== Given task ==
Pictures stay out of this copy, which runs from the first line of the material through the line containing "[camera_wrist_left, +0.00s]".

(Collected data entries)
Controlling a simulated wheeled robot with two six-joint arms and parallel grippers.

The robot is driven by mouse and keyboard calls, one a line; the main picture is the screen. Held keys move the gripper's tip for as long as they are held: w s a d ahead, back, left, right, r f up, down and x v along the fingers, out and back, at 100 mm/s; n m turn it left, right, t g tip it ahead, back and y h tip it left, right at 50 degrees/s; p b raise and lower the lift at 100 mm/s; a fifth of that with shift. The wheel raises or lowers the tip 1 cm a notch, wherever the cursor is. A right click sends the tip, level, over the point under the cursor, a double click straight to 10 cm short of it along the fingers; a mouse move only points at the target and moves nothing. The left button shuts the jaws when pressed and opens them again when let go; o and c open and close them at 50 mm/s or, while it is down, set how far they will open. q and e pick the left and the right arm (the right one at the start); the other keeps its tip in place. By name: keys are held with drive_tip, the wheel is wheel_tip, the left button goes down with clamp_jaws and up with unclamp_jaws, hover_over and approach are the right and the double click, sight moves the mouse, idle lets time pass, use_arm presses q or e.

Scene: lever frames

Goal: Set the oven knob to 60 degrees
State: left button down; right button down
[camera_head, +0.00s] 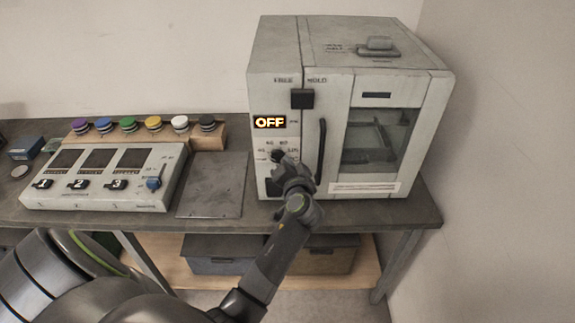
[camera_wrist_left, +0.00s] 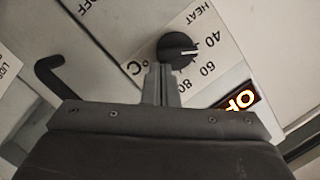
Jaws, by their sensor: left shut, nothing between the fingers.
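The oven (camera_head: 273,65) is a pale box at the back right of the table. Its lit display (camera_head: 270,122) reads OFF and also shows in the left wrist view (camera_wrist_left: 240,101). The black round knob (camera_wrist_left: 177,48) has a white pointer mark facing between the printed 40 and 60; the exact angle is hard to tell. In the head view my gripper and arm largely hide the knob. My left gripper (camera_head: 280,160) is shut and empty at the knob. In the left wrist view its fingertips (camera_wrist_left: 160,69) overlap the knob's near edge; contact cannot be told.
A black hooked handle (camera_wrist_left: 48,77) stands out left of the fingers. The oven door handle (camera_head: 321,150) is right of my gripper. A control box (camera_head: 100,195) with numbered switches and a row of coloured knobs (camera_head: 127,123) stand left. A flat grey plate (camera_head: 212,190) lies between.

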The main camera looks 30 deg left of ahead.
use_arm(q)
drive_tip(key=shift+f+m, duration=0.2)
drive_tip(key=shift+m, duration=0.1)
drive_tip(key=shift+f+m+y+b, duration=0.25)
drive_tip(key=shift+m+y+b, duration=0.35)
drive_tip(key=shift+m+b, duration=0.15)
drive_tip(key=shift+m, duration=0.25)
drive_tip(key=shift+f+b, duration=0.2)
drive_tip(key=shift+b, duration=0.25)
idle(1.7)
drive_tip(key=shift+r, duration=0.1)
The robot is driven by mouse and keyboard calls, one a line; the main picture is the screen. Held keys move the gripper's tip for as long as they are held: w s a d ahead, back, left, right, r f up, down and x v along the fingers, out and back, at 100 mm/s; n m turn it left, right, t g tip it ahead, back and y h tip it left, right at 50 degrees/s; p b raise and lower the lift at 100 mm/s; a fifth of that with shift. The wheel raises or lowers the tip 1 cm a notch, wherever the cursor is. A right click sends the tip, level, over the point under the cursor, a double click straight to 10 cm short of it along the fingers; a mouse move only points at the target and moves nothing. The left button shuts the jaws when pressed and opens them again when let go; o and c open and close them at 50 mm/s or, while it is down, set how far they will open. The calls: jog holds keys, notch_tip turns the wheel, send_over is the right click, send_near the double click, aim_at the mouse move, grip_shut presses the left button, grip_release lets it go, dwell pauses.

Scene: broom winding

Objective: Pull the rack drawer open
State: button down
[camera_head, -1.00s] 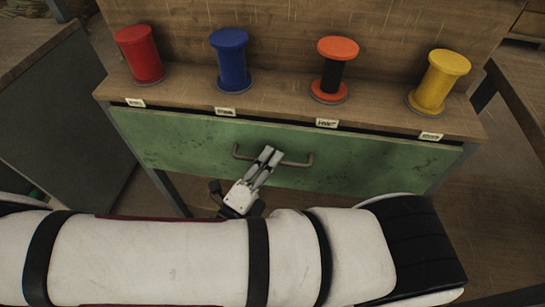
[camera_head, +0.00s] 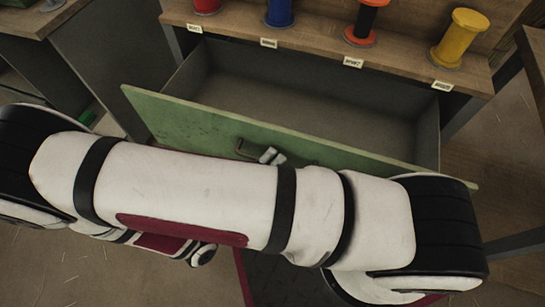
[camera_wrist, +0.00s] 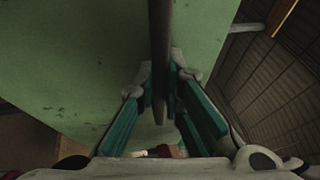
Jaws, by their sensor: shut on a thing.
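The rack drawer (camera_head: 300,100) is pulled far out, and its grey inside looks empty. Its green front (camera_head: 200,126) carries a dark bar handle (camera_head: 244,148), partly hidden behind my arm. My gripper (camera_head: 271,156) is at the handle; only its fingertips show above my arm. In the wrist view the handle bar (camera_wrist: 161,60) runs between the two teal-padded fingers of my gripper (camera_wrist: 160,95), which are shut on it. The green drawer front (camera_wrist: 80,50) fills the left and middle of that view.
Red (camera_head: 206,6), blue (camera_head: 279,12), orange-black (camera_head: 363,20) and yellow (camera_head: 460,38) spools stand on the wooden rack top (camera_head: 320,42), above small labels. A grey cabinet (camera_head: 95,60) stands at the left. Floor shows below my arm.

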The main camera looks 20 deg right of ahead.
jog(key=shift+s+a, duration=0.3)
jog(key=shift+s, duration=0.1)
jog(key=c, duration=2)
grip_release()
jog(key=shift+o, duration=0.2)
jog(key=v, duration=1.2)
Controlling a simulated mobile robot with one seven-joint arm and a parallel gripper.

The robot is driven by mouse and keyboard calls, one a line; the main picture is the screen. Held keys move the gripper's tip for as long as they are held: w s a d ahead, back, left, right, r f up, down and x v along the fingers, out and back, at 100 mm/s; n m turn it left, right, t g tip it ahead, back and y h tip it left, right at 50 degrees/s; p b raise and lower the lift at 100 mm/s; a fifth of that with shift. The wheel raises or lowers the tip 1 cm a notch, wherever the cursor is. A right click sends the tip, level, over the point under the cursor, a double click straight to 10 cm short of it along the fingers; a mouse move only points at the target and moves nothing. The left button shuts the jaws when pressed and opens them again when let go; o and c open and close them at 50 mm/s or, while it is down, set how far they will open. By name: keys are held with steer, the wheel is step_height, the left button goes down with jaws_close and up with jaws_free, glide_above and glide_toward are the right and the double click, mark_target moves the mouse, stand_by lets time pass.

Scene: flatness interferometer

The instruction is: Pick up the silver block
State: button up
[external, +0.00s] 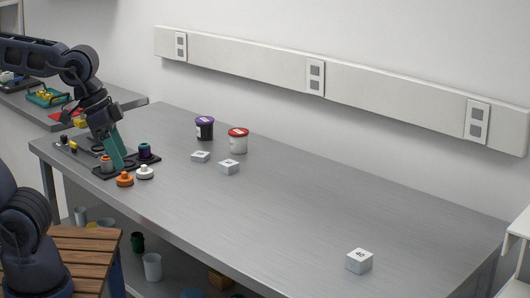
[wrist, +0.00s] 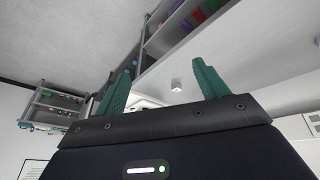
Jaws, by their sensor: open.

== Reply ==
Controlling a simulated wheeled robot with two six-joint arms and parallel grippers.

The robot is driven by mouse and keyboard calls, one a line; the main picture is the screen. Held keys move the gripper's tip for as long as they are held: w s a d ahead, back, left, right, r f up, down and x v along the fingers, out and back, at 100 mm/s; n m turn it left, right, t g tip it ahead, back and y h tip it left, right at 50 degrees/s; p b raise and lower the lift at 100 mm/s; a fifth of that with shift. The wheel raises or lowers the tip 1 cm a notch, wherever the cursor is. A right click sends the tip, level, over the point under the cursor, a double click straight to 10 cm short of it along the fingers; a mouse move only points at the target and moves nothing. The left button shuts the jaws when pressed and opens them again when let go; o and c open and close them at 50 mm/s or, while it is down, set how far they will open. q and e pick the left and the right arm (the right one at the start); the other keeps its tip in place. By name: keys are held with drive_tip, the wheel is wheel_tip, the left button goes down with clamp_jaws and up with unclamp_jaws, hover_over and approach are the right and the double click, sight moves the mouse, idle lets time pass, use_arm presses q or e.

Scene: lever frames

Goal: Set the oven knob to 60 degrees
State: left button down; right button down
[camera_head, +0.00s] 
[camera_wrist_left, +0.00s] 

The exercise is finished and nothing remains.